Pada suatu ketika Khalifah ‘Umar memanggil Sa’id untuk diserahi suatu jabatan dalam pemerintahan. “Hai Sa’id! Engkau kami angkat menjadi Gubernur di Himsh!”
kata Khalifah Umar. “Wahai ‘Umar! Saya memohon kepada Allah semoga Anda
tidak mendorong saya condong kepada dunia,” kata Sa’id.
“Celaka Engkau!” balas ‘Umar marah. “Engkau pikulkan beban pemerintahn
ini dipundakku, tetapi kemudian Engkau menghindar dan membiarkanku repot
sendiri.”
“Demi Allah! Saya tidak akan membiarkan Anda,” jawab Sa’id.

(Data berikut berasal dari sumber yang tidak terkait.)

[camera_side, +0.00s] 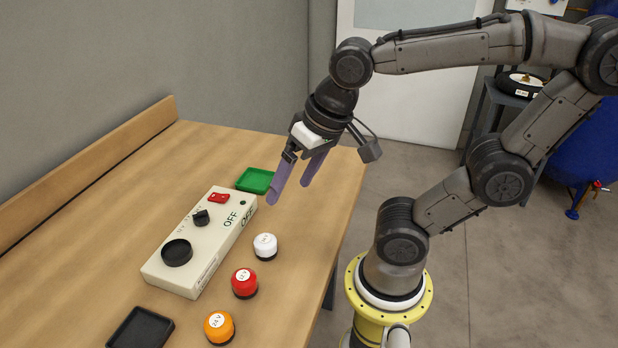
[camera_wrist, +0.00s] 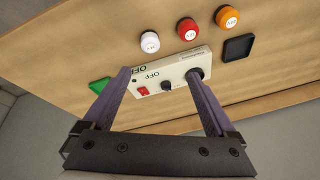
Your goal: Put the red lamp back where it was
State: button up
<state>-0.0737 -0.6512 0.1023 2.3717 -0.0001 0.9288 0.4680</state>
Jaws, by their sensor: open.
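The red lamp (camera_side: 244,282) stands upright on the table between the white lamp (camera_side: 265,246) and the orange lamp (camera_side: 219,327). The red lamp also shows in the wrist view (camera_wrist: 187,29). Beside the lamps lies the cream control box (camera_side: 205,240), with a red switch (camera_side: 219,197), a black knob (camera_side: 201,217) and a round black part (camera_side: 177,252) on its top. The word OFF is printed twice on it. My gripper (camera_side: 289,192) is open and empty, above the table near the box's far end. Its fingers also show in the wrist view (camera_wrist: 160,88).
A green tray (camera_side: 255,180) lies beyond the box's far end. A black tray (camera_side: 140,330) lies at the near end. A wooden ledge (camera_side: 90,170) runs along the table's wall side. The table (camera_side: 140,215) is bare between ledge and box.

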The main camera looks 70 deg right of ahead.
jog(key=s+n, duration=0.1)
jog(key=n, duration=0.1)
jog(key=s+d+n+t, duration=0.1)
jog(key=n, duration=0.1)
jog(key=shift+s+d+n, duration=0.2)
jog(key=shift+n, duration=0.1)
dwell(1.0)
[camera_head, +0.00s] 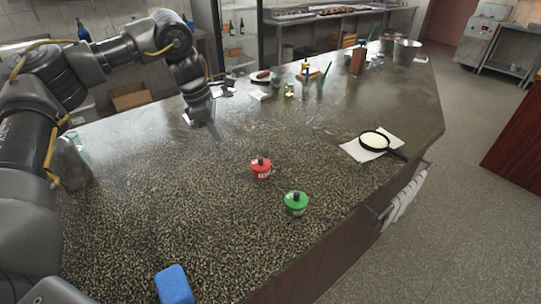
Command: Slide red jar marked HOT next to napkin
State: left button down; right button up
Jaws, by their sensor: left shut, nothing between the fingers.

Kemudjan Khalifah ‘Umar melantik Sa ‘Id menjadi Gubernur di Himsh. Sesudah pelantikan, Khalifah ‘Umar bertanya kepada Sa’id, “Berapa gaji yang Engkau inginkan?”
“Apa yang harus saya perbuat dengan gaji itu, ya Amirul Mu’minin?” jawab Sa’id balik
bertanya. “Bukankah penghasilan saya dari pemberian di Baitul Mal sudah cukup?”
Tidak berapa lama setelah Sa b‘id memerintah di Himsh, sebuah delegasi
datang menghadap Khalifah ‘Umar di Madinah. Delegasi itu terdiri dari
penduduk Hims yang di tugasi Khalifah mengamat-amati jalannya
pemerintahan di Himsh.
Dalam pertemuan dengan delegasi tersebut, Khalifah ‘Umar meminta daftar fakir miskin Himsh untuk diberikan santunan. Delegasi mengajukan daftar yang diminta
Khalifah. Di dalam daftar tersebut terdapat nama-nama si Fulan, dan nama
Sa’id bin ‘Amir Al-Jumahy.
Ketika Khalifah meneliti daftar tersebut, beliau menemukan nama Sa’id bin ‘Amir Al- Jumahy. Lalu beliau bertanya “Siapa Sa ‘id bin ‘Amir yang kalian cantumkan ini?”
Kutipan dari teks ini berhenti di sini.